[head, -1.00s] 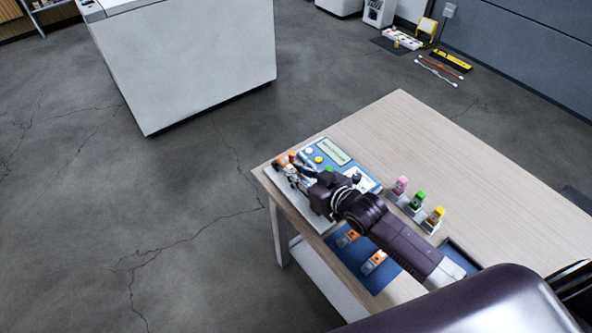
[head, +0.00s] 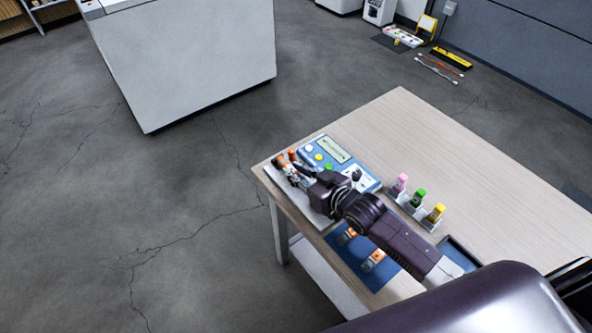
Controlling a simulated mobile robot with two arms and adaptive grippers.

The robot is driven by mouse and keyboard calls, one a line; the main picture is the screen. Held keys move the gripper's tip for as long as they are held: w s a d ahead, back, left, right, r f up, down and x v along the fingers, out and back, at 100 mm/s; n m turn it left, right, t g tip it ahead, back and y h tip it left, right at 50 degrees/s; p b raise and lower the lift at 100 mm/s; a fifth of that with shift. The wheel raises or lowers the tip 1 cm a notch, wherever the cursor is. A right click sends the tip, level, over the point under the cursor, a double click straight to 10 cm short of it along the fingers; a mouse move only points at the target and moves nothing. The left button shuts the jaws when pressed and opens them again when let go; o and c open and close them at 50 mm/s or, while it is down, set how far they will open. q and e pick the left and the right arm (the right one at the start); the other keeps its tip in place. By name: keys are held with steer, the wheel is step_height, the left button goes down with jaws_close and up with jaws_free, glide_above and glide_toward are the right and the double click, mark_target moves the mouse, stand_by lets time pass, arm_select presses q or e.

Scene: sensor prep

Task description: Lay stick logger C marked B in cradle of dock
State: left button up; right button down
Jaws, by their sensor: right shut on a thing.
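The dock (head: 345,167) is a blue and white unit with a small display and several coloured buttons, at the table's left corner. My right gripper (head: 284,168) is over the dock's pale left part, shut on a stick logger (head: 278,161) with an orange end. My gripper and arm hide most of this logger, its marking and the cradle; I cannot tell whether it touches the dock. Two more orange-and-grey stick loggers lie on a blue mat (head: 370,282): one logger (head: 347,236) partly behind my arm, the other logger (head: 373,260) nearer the front. My left gripper is not in view.
A dark blue tray (head: 459,254) lies near the table's front. The wooden table top (head: 420,145) is clear at the back and right. A white cabinet (head: 190,60) stands beyond on the floor.

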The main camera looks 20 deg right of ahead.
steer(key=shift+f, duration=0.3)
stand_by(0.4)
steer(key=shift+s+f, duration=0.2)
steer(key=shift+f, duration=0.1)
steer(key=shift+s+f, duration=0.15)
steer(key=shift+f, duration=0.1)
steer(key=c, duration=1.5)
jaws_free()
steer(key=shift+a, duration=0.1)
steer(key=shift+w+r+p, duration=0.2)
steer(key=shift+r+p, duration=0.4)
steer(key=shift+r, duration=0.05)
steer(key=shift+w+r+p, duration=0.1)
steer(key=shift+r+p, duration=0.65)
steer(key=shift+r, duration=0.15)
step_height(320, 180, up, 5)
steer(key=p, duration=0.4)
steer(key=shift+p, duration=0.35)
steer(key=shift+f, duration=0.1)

__________________________________________________

Aim:
Reproduce the material in its entirety and word for word, without the pictures.

Exercise solution:
[head, -1.00s] 
[head, +0.00s] 
Controlling a simulated mobile robot with two arms and adaptive grippers.

The robot is driven by mouse and keyboard calls, one a line; the main picture is the screen. Held keys move the gripper's tip for as long as they are held: w s a d ahead, back, left, right, r f up, down and x v along the fingers, out and back, at 100 mm/s; n m turn it left, right, t g tip it ahead, back and y h tip it left, right at 50 degrees/s; p b raise and lower the lift at 100 mm/s; a fifth of that with shift. The wheel raises or lowers the tip 1 cm a notch, wherever the cursor is. A right click sends the tip, level, over the point under the cursor, a double click straight to 10 cm short of it along the fingers; a mouse move only points at the target and moves nothing. The left button shuts the jaws when pressed and opens them again when let go; o and c open and close them at 50 mm/s or, while it is down, set how far they will open. q and e pick the left and the right arm (the right one at the start); the other keeps its tip in place. By name: keys are held with steer, the wheel is step_height, the left button goes down with jaws_close and up with jaws_free, glide_above and glide_toward are the right and the double click, mark_target moves the mouse, stand_by lets time pass, arm_select presses q or e.

Scene: sensor prep

Task description: Lay stick logger C marked B in cradle of dock
State: left button up; right button down
Jaws, by their sensor: right shut on a thing.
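The dock (head: 345,167) is a blue and white unit with a small display and several coloured buttons, at the table's left corner. My right gripper (head: 284,168) is over the dock's pale left part, shut on a stick logger (head: 278,161) with an orange end. My gripper and arm hide most of this logger, its marking and the cradle; I cannot tell whether it touches the dock. Two more orange-and-grey stick loggers lie on a blue mat (head: 370,282): one logger (head: 347,236) partly behind my arm, the other logger (head: 373,260) nearer the front. My left gripper is not in view.
A dark blue tray (head: 459,254) lies near the table's front. The wooden table top (head: 420,145) is clear at the back and right. A white cabinet (head: 190,60) stands beyond on the floor.

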The main camera looks 20 deg right of ahead.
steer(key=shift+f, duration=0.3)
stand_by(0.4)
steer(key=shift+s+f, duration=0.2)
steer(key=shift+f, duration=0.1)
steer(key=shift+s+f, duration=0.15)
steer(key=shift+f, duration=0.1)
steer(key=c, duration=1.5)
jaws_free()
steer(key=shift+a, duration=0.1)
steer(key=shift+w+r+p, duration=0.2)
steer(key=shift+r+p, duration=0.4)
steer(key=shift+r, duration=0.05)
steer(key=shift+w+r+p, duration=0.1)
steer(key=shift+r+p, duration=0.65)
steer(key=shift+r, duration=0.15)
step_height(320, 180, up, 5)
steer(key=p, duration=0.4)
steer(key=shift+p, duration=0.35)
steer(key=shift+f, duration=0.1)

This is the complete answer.